I have a lot of experience with Karel J Robot (KJR) so let me describe how it can be used as an introduction, that might take half of the first course in computing and teach students how to program. It is not, however, specifically tied to APCSA, nor does it cover every topic needed by your students. But in about half the first course, students will be able to write serious programs that require deep thought. At the end, I'll try to list many of the things not covered.
The KJR world is a simulation in which one or more robots can be created and which have a few behaviors. The "world" of the robots is a rectangular grid and one or more robots can occupy an intersection. An intersection can also contain one or more movable "beepers" that robots might pick up or put down. Infinitely many beepers (effectively a beeper making machine) is also possible at an intersection. A robot always faces in one of the cardinal directions North, South, East, or West. A robot can perform one of five primitive actions: move, turnLeft, pickBeeper, putBeeper, and turnOff. Those are your primitive behaviors and when the student begins programming, nothing else is known, though some additional things are revealed later in the course. In particular, a robot doesn't "know" where it is in the world. The world can also contain walls between intersections that will block forward movement and cause an error if a robot attempts to move through them.

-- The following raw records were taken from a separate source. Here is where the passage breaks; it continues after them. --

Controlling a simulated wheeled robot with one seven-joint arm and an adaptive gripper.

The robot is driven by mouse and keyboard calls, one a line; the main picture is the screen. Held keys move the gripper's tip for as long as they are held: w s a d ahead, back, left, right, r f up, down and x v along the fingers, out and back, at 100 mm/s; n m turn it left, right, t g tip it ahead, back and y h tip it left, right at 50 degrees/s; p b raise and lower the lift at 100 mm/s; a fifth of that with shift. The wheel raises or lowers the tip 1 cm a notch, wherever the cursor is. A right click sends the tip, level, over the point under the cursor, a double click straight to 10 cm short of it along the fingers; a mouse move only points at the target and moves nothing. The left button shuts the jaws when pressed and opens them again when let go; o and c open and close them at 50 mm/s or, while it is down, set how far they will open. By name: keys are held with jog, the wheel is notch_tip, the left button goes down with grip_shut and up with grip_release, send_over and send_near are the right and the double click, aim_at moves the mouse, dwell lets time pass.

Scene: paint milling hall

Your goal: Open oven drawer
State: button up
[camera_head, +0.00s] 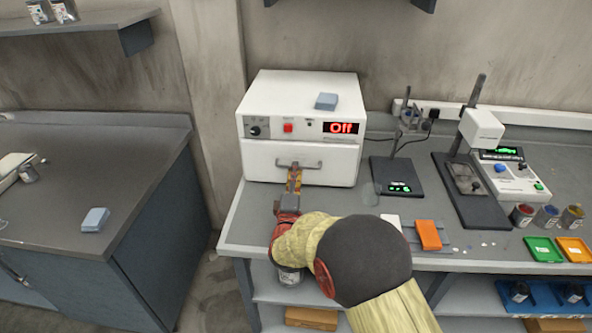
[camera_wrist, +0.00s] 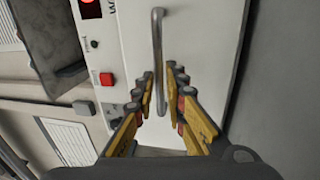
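The white oven (camera_head: 282,92) stands on the bench, with a red "Off" display on its upper front. Its drawer (camera_head: 340,170) is the lower white panel and looks flush with the body. A grey bar handle (camera_head: 313,165) crosses the drawer front. My gripper (camera_head: 294,170) is at the handle, left of its middle. In the wrist view the handle (camera_wrist: 158,45) runs upright between the fingertips of my gripper (camera_wrist: 160,78). The fingers are apart, with a narrow gap beside the bar. Contact with the handle cannot be told.
A blue-grey block (camera_head: 326,101) lies on top of the oven. A dark stand with a green display (camera_head: 398,176) is right of it. An orange block (camera_head: 429,235) and paint jars (camera_head: 547,216) are farther right. A concrete pillar (camera_head: 212,80) is behind left.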

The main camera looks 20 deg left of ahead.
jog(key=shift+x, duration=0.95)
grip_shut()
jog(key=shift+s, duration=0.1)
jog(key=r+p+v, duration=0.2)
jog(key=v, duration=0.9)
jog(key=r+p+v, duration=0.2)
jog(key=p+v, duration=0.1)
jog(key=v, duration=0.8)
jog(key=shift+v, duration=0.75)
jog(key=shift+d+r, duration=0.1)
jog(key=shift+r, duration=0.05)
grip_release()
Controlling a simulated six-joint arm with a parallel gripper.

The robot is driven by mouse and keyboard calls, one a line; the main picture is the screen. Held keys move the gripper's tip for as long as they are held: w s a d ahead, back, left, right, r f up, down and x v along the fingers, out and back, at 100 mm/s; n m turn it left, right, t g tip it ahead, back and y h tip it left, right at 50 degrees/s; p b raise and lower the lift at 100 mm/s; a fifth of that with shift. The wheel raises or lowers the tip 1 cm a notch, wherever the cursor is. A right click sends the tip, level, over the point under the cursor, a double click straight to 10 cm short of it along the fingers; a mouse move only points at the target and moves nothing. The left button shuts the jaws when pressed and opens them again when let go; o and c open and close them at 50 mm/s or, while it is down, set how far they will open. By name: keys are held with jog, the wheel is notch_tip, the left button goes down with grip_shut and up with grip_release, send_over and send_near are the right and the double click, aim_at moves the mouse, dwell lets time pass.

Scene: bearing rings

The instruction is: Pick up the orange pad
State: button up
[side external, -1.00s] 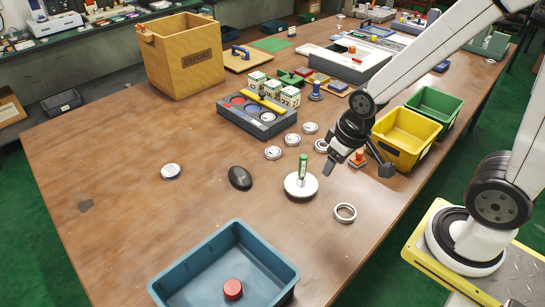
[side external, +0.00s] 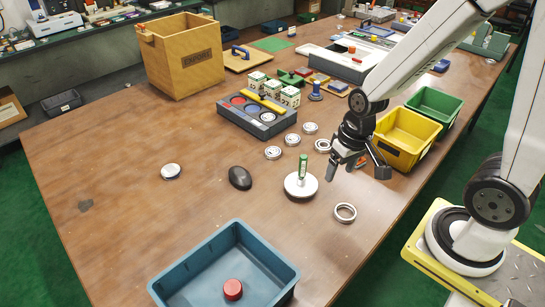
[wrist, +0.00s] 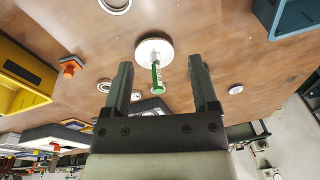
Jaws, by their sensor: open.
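The orange pad (side external: 360,161) is a small orange block with a raised grip. It stands on the brown table in front of the yellow bin and is partly hidden behind my gripper in the side view. In the wrist view the orange pad (wrist: 70,68) lies left of my fingers, outside the gap between them. My gripper (side external: 358,176) is open and empty, pointing down above the table. In the wrist view my gripper (wrist: 161,62) has nothing between its fingers. Its height above the table is hard to tell.
A white round base with a green-labelled stick (side external: 301,184) stands left of my gripper. A metal ring (side external: 345,213) lies in front. The yellow bin (side external: 404,140) and green bin (side external: 434,106) stand behind right. A blue tray (side external: 190,265) holds a red disc.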

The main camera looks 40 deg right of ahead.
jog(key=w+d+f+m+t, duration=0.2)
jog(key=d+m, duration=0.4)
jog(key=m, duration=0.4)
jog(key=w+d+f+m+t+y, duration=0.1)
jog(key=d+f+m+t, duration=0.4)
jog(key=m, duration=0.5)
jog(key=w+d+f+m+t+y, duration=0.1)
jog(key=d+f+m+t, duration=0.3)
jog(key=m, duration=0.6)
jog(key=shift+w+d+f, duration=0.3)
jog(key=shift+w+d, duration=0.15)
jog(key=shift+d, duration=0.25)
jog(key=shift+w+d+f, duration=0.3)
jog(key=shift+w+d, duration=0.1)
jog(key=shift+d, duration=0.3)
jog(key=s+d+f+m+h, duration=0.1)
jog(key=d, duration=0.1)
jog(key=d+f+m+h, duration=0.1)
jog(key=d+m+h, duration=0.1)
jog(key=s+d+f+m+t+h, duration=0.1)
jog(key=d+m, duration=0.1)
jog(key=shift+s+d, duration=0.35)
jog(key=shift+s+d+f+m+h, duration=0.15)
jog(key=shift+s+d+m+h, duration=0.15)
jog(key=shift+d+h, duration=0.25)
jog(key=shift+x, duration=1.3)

So, what kinds of programs can you write (using only
main and the primitives? Well, to a programmer they are pretty boring: Move forward three blocks, pick up the beeper that is there and return to the initial position and direction. The solution is just a sequence of primitive actions, of course: move(); move();...
Students see a bit of syntax in the language and think in terms of the behaviors and nothing else. The learn about statement sequences, the most primitive control structure of programming (arguable, I guess).

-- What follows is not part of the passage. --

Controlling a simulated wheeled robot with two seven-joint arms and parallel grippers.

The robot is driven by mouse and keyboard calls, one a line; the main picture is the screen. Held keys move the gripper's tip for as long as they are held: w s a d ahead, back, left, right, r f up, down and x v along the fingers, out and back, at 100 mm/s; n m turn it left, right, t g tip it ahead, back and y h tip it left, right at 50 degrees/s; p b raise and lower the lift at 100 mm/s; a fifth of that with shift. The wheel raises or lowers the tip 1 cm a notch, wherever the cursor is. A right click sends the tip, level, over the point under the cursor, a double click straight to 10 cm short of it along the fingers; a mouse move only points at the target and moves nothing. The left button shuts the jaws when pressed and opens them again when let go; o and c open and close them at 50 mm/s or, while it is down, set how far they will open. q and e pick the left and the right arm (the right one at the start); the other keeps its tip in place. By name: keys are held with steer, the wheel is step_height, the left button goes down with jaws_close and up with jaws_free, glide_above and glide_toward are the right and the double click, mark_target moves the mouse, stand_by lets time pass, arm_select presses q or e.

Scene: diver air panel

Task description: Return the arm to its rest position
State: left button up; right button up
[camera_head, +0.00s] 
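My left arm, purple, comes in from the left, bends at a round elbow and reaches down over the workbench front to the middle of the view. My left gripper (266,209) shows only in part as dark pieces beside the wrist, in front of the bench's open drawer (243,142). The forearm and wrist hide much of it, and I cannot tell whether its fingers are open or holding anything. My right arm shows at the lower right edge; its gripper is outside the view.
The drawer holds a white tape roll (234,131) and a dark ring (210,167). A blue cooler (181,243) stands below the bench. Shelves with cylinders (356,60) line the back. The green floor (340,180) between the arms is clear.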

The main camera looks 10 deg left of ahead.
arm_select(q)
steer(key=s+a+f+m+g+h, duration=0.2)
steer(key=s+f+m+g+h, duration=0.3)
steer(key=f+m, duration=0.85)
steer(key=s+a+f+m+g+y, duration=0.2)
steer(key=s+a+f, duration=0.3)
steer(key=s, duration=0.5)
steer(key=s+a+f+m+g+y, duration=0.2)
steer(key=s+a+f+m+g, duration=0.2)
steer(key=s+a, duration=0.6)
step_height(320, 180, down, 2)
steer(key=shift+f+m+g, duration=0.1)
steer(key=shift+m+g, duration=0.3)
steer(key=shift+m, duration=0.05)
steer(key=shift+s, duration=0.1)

Next they get a much more complex problem (first day's homework), which if solved with only sequences of primitives is unwieldy. It is obvious that something better must exist. But if you choose that program correctly you can notice that there are patterns in the solution. Even in the first assignment the robot had to turn around twice and had to move three blocks twice.

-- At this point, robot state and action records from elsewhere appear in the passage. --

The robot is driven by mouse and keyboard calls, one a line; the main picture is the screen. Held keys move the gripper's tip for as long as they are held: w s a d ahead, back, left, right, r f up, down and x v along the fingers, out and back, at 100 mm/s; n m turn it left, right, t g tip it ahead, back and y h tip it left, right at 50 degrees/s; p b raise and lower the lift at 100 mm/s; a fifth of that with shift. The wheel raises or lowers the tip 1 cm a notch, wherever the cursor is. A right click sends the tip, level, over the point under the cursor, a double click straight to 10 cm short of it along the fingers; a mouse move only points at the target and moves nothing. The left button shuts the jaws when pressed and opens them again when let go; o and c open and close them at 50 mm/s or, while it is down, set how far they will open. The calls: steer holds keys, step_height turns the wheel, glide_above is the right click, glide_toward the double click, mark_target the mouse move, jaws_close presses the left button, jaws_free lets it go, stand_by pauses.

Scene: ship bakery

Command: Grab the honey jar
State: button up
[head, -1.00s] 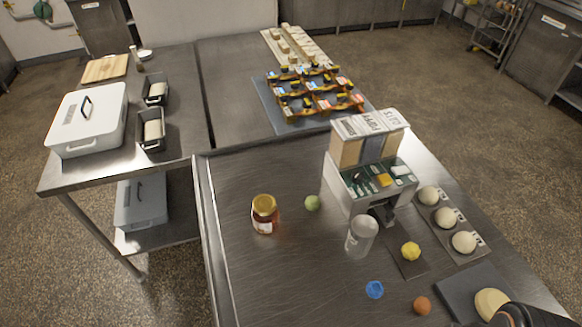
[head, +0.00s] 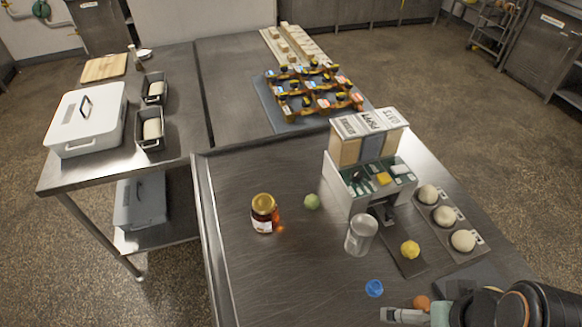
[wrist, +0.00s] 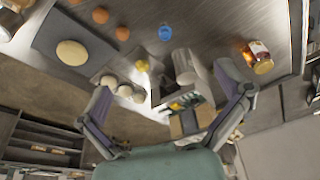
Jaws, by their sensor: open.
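The honey jar (head: 264,213) stands upright on the steel table, left of the green ball. It is amber with a gold lid and a pale label. The jar also shows in the wrist view (wrist: 258,57), at the upper right, beyond the right finger. My gripper (wrist: 172,108) is open with nothing between its fingers. In the head view my arm is at the bottom right, well to the right of the jar and apart from it.
A dispenser (head: 362,185) and a clear cup (head: 361,234) stand right of the jar. A green ball (head: 312,201), yellow ball (head: 410,249), blue item (head: 374,288) and orange ball (head: 422,304) lie around. The table has a raised left edge (head: 208,240). Bare steel lies in front of the jar.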

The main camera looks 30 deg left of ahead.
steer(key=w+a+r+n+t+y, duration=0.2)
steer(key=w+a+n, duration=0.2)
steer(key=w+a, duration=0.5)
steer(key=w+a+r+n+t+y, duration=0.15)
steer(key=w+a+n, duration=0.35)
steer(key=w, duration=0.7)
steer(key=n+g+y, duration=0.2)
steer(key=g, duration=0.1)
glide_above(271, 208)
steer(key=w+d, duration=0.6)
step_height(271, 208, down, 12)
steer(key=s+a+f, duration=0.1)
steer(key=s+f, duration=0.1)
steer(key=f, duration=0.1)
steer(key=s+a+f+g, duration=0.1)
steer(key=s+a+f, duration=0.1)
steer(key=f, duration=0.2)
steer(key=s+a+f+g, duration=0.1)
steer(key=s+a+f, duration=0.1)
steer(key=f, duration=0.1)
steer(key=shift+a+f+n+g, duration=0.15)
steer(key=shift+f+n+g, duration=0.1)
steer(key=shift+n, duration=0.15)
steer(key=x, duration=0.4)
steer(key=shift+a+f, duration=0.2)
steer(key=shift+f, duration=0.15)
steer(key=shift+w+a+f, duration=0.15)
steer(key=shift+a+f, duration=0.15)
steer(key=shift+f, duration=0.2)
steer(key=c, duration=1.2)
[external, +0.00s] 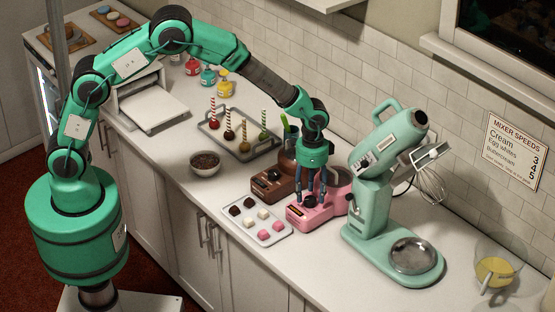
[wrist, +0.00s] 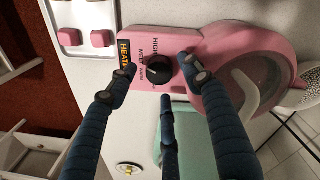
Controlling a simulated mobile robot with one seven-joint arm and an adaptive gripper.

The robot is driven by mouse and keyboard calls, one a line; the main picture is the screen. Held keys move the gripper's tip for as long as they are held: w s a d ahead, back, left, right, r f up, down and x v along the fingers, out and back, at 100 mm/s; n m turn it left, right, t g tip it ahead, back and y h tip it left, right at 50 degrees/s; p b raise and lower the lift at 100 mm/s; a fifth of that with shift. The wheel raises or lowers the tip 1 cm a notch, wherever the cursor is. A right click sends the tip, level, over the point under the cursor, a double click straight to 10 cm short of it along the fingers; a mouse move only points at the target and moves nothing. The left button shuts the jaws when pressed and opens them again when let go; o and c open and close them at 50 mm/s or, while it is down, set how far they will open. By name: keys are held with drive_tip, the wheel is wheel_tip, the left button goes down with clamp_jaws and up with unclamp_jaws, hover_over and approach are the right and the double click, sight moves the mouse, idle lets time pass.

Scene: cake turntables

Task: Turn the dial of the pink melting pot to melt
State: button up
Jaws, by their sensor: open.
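The pink melting pot (external: 330,216) stands on the counter between a brown melting pot and the mint mixer. It fills the upper middle of the wrist view (wrist: 205,42). Its black round dial (wrist: 158,71) is on the front panel, near printed HIGH, MELT and WARM marks and a yellow-on-black HEAT label (wrist: 124,52). I cannot tell for sure which mark the dial points to. My gripper (external: 311,190) points down over this panel. In the wrist view its open fingers (wrist: 160,80) are spread around the dial, with no clear contact visible.
The brown melting pot (external: 266,187) is close on the left. A white tray of sweets (external: 239,224) lies in front. The mint mixer (external: 366,222) stands close on the right. A cake-pop tray (external: 212,134) and a bowl of dark bits (external: 205,163) are farther left.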

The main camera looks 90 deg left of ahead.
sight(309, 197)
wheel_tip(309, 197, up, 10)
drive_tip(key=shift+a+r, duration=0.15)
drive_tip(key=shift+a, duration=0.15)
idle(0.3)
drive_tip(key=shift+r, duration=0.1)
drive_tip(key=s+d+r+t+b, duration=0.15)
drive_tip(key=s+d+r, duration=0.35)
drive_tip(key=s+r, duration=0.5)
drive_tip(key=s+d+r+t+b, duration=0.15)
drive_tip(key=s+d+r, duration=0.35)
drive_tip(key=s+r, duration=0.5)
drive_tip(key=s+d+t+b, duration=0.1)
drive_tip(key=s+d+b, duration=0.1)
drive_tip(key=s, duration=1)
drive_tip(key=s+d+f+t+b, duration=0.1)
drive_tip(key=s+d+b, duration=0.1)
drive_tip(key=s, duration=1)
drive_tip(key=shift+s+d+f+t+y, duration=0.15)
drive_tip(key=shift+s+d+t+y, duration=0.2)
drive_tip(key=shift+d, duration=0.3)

On the second day you discuss the homework and find the repeated sequences of instructions. Now you introduce a new class (their first view of a class) in which you get newly defined behaviors. This class is a subclass of the most primitive class. You are introducing inheritance (too early perhaps, but essential in KJR). The new class has a few additional methods: turnAround(), moveMile()... Note that it is too early to introduce parameters. All of the methods so far, and for a long way in KJR, are mutators, the state of the robot is changed in some way. But the notion of a mutator is in no way linked to any idea of a "setter."
Now you have the basic framework of problem solving. Define a new class. Within it define new behaviors. Create robots with new... and exercise the new behaviors to satisfy some programming task.
Note what is NOT done. There is never any speculative class writing. All classes are purpose built to solve some small part of a larger problem. The book talks about the decomposition process in detail.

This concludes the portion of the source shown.